Description of problem: Using VLAN provider networks and ovs v2.9.0, we are seeing inconsistent open flow rules which we believe are contributing to L3 connectivity issues between 2 VMs on 2 different hypervisors. The VMs are dual-homed - connected to two separate provider networks. Only one of the interfaces experiences the connectivity issues. (please see the attached artifacts) Version-Release number of selected component (if applicable): ovs_version: 2.9.0 How reproducible: Setup a single VM per hypervisor using VLAN provider nets. At random time start observing L3 connectivity loss between 2 VMs, but only on one of the 2 links and only in one direction. Steps to Reproduce: 1. Start with a clean environment with full VM-to-VM connectivity across 2 hypervisors 2. After some random time passes, we observe L3 connectivity loss on one of the 2 links and only in one direction. 3. Perform t-shooting and while looking at open flows, we see some strange rules that either should not be there or require further explanation/follow-up. Actual results: L3 connectivity is disrupted and remains in this broken state until neutron-ovs-agent is restarted on the hypervisor of the source VM. Expected results: L3 connectivity should be maintained throughout.
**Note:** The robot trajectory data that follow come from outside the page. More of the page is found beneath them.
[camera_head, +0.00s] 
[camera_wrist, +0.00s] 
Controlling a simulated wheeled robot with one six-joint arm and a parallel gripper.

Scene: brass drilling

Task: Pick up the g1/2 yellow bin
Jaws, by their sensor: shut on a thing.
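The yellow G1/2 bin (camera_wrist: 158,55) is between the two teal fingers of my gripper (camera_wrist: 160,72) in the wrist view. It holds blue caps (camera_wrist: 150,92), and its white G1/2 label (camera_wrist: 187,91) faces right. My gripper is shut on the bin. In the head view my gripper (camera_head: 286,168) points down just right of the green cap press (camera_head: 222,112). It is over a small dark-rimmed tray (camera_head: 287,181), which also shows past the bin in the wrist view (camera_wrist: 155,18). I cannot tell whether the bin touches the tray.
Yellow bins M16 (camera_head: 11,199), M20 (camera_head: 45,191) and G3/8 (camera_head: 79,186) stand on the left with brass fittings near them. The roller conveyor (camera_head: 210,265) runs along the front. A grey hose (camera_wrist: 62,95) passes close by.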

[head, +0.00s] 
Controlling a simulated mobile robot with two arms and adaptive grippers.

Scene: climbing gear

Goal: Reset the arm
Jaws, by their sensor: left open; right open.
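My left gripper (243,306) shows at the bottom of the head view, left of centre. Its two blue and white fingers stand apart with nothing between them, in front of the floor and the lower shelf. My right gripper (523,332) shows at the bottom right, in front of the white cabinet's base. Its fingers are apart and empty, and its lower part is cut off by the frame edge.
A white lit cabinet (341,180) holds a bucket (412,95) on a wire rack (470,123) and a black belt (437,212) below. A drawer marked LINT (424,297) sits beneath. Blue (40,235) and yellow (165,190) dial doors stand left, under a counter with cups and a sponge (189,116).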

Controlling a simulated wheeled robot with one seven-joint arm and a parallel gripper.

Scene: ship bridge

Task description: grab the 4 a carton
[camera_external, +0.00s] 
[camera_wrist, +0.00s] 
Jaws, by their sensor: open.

Additional info: L2 reachability seems to be ok (ARP resolution looks fine end to end). The tests were done with ping. ICMP Echo Reqs observed on the corresponding TAP interfaces but not on the physical interfaces linked with the provider net. Testing in the opposite direction of the same flow (just reversing the source and destination VMs) ping works fine – the Echo Replies are received. Not easily reproducible.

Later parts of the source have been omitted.